Collected data:
####
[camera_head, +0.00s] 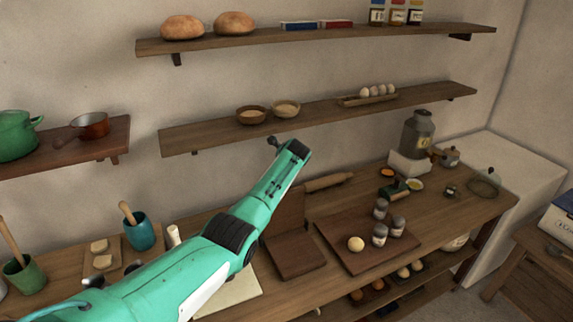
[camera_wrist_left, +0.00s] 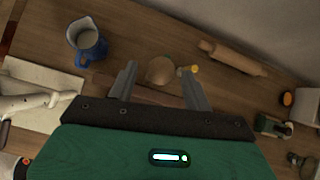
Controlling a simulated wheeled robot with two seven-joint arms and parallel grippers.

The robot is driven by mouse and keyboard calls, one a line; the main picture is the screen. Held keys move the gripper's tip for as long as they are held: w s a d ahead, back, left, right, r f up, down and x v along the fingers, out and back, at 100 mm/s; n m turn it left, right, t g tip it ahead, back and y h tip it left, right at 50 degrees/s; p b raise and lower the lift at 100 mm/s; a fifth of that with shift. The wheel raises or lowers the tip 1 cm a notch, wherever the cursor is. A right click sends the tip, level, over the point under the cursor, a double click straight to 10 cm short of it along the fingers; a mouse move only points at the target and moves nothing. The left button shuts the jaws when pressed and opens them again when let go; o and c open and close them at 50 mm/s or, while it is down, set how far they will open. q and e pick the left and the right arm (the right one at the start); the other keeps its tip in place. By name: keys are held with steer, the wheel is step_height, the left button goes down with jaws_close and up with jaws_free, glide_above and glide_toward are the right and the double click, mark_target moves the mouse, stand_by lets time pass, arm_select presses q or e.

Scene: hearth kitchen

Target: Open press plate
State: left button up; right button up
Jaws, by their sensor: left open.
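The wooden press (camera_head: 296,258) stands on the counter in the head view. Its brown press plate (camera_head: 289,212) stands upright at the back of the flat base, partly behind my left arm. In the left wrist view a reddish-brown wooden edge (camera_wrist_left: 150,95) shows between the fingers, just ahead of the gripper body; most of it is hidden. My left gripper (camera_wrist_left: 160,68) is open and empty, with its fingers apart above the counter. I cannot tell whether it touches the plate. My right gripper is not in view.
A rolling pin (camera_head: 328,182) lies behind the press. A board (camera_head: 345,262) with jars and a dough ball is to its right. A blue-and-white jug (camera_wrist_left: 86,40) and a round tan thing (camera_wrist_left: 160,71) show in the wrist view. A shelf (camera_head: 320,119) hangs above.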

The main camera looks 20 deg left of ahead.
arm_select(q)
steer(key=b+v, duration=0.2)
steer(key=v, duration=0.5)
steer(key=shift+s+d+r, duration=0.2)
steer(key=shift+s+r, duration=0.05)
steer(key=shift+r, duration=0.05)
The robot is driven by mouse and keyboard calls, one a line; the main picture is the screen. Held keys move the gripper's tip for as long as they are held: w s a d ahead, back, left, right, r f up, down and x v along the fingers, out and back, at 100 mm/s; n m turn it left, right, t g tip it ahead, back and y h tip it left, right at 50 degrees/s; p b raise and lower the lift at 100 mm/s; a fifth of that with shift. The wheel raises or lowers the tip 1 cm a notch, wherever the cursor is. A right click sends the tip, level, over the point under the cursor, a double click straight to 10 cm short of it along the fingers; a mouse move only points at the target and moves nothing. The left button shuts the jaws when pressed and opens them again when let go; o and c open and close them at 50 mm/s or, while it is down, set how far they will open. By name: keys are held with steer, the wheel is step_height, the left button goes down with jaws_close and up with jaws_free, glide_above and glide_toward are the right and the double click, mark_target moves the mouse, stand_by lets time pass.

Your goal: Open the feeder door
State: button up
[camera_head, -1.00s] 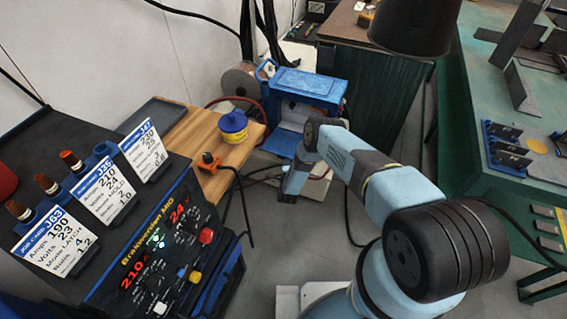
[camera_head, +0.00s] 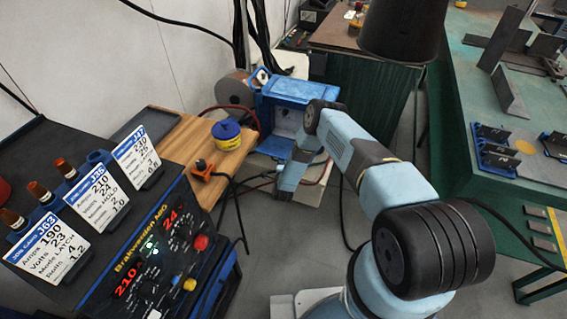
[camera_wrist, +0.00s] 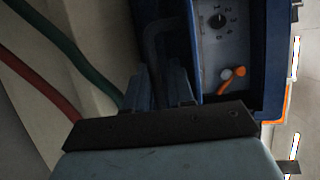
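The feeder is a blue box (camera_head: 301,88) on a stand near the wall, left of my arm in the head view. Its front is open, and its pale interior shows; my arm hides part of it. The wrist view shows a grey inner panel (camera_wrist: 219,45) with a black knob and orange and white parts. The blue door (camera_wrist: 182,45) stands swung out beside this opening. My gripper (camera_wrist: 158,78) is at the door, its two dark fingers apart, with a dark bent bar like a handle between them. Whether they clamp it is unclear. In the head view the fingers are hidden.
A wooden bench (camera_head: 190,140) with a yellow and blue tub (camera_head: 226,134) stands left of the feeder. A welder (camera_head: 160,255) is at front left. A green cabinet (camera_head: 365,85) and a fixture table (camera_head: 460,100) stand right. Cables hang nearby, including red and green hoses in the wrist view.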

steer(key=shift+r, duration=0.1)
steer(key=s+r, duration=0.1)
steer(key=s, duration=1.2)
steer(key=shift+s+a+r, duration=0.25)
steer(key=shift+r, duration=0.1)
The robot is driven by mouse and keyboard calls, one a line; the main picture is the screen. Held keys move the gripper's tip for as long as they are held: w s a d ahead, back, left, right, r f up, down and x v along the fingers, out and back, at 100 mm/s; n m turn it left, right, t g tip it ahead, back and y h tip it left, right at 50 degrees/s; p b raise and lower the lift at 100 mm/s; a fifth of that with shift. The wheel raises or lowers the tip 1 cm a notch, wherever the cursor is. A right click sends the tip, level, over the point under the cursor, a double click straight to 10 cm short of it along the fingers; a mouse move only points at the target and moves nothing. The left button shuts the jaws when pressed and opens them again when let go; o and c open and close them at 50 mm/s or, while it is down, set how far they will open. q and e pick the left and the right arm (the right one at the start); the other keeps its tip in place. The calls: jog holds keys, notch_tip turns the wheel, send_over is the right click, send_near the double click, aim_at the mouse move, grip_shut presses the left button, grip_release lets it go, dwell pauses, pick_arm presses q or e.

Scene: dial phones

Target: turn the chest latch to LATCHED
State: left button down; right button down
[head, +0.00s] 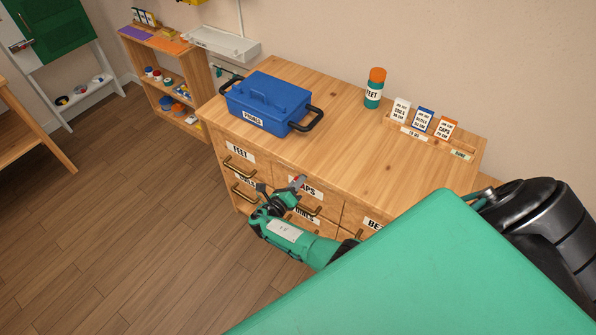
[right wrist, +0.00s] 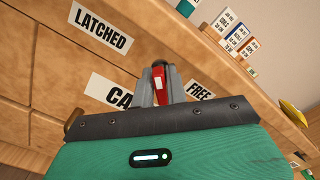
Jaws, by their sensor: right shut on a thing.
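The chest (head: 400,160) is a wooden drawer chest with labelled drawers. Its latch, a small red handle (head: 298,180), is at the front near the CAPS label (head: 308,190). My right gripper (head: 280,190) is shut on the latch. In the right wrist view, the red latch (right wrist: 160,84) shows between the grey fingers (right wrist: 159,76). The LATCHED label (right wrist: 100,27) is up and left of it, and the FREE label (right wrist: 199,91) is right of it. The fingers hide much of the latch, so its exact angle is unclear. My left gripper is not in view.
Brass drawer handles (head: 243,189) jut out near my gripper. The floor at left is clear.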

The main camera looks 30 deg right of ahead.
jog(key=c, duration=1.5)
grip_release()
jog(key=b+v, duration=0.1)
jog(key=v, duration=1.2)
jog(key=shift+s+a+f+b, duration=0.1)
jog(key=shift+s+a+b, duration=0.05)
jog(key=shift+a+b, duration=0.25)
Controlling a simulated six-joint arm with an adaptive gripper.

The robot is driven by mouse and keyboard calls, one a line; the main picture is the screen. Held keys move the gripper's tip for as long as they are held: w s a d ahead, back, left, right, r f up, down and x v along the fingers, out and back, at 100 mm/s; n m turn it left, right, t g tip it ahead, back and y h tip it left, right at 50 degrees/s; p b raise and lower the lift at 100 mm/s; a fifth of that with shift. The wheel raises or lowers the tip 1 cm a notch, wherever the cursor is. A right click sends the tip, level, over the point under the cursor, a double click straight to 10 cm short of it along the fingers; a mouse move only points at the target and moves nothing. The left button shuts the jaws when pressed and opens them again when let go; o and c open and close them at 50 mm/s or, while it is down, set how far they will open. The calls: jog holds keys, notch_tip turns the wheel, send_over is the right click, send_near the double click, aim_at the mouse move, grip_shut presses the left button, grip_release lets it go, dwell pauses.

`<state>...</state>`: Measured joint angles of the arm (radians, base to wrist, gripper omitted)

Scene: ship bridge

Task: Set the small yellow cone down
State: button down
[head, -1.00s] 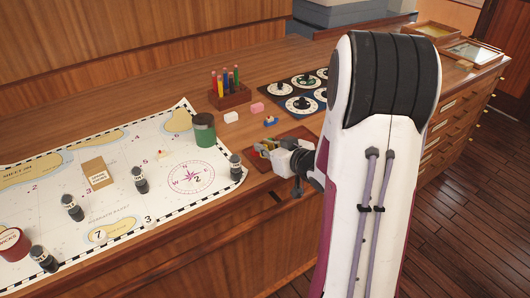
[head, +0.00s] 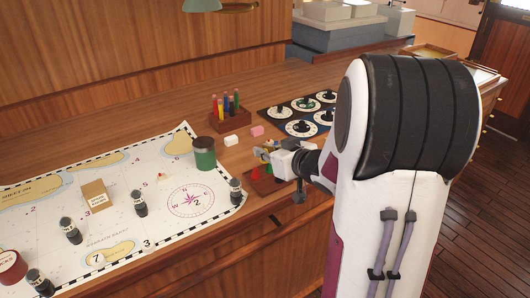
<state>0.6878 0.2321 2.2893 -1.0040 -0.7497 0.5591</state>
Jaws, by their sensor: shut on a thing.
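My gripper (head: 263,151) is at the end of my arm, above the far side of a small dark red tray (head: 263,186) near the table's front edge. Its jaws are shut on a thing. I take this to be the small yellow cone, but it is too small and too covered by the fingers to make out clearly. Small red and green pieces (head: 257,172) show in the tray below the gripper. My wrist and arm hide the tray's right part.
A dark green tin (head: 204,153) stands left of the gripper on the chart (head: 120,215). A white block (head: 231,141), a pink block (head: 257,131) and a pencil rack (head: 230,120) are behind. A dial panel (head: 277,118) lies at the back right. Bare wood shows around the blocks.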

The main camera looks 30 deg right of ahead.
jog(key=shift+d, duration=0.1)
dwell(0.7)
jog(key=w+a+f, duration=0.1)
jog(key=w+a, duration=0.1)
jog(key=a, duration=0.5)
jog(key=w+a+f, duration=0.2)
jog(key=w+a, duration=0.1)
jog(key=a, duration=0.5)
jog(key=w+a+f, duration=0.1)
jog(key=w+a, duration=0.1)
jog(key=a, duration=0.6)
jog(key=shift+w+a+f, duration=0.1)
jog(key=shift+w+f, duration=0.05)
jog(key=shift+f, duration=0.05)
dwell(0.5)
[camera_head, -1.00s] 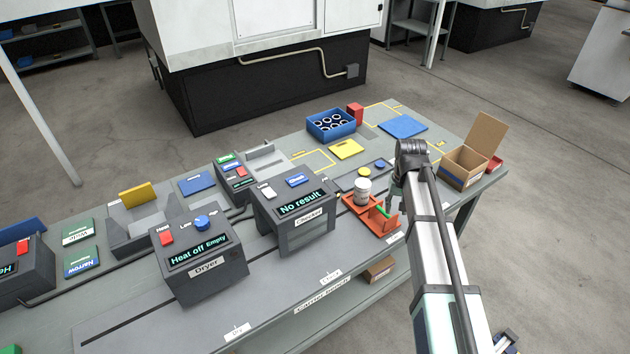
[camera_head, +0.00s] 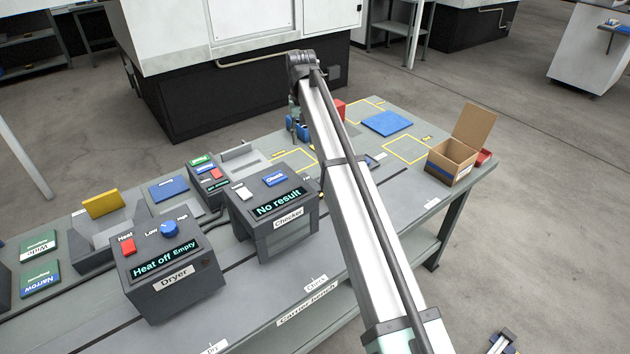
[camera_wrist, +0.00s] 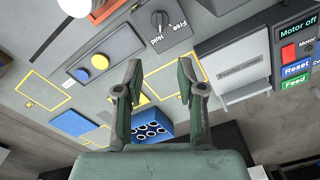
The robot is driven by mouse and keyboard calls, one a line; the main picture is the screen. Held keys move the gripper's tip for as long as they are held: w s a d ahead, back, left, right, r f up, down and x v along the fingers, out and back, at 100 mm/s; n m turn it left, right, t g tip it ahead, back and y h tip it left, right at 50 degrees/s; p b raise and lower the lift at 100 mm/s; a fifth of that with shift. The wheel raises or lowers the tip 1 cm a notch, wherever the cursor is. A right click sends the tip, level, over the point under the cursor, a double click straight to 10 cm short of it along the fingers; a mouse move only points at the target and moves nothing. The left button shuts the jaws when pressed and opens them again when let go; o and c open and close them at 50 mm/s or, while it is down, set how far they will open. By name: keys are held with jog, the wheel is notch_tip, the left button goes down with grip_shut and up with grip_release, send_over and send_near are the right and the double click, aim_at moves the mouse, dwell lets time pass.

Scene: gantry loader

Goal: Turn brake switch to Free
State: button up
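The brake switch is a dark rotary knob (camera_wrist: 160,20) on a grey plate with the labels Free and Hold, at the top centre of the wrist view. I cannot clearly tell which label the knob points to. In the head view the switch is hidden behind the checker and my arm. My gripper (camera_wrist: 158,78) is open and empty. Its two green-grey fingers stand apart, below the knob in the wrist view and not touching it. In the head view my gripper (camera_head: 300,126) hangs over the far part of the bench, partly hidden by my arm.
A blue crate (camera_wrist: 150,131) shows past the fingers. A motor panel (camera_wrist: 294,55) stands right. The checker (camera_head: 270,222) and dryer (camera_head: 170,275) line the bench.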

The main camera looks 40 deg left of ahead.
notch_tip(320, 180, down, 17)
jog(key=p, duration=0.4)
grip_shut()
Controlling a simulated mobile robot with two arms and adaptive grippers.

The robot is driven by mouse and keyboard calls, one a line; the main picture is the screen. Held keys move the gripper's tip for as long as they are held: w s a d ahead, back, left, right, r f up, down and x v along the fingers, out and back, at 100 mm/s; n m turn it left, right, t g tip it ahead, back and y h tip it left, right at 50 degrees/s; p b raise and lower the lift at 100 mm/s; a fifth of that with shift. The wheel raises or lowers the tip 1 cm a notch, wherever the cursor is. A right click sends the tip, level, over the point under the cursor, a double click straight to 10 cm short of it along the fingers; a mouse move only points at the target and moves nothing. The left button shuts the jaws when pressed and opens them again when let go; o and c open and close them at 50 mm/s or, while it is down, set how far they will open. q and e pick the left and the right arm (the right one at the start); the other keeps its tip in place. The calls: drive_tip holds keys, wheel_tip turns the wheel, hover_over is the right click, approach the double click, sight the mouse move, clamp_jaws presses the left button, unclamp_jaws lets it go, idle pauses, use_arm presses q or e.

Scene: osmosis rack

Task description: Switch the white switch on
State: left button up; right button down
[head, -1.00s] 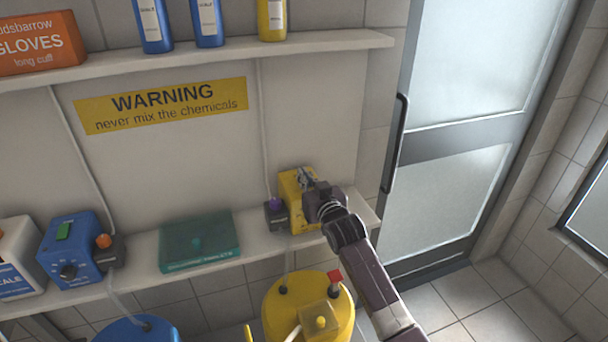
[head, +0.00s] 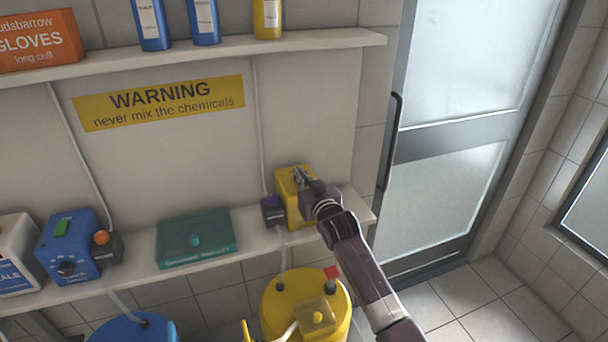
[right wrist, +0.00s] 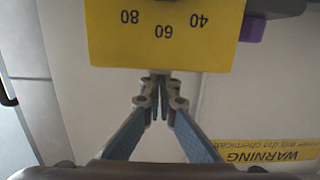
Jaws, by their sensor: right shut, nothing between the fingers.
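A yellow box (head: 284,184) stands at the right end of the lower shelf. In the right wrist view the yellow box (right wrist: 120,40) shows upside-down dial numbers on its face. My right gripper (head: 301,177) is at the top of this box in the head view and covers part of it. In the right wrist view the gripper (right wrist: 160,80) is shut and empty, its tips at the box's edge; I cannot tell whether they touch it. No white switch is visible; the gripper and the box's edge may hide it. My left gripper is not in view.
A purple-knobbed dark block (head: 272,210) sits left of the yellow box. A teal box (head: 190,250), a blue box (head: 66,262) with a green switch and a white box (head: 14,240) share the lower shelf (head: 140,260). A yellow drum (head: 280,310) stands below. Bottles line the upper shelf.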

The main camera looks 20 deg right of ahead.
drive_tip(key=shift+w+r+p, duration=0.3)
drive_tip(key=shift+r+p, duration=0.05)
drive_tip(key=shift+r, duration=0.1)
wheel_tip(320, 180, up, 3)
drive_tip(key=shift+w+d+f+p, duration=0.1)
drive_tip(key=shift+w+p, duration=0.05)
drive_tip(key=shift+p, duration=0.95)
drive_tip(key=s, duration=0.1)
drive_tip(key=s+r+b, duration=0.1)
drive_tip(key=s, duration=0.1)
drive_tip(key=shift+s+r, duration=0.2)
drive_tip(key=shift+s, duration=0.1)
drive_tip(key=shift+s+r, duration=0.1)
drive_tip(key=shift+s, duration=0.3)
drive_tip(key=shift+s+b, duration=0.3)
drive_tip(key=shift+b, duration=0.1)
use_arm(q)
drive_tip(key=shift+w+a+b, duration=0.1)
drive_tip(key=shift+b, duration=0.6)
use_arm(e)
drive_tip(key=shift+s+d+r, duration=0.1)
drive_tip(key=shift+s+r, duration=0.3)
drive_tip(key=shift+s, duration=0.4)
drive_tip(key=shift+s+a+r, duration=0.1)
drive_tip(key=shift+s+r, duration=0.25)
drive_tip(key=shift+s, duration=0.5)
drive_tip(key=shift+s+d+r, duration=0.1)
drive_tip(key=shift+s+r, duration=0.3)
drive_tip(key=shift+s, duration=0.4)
####
**Problem requirements:**
Identify all lines where the word "simulated" shows up. Copy them.

**Task result:**
Controlling a simulated wheeled robot with two seven-joint arms and parallel grippers.
Controlling a simulated six-joint arm with an adaptive gripper.
Controlling a simulated mobile robot with two arms and adaptive grippers.

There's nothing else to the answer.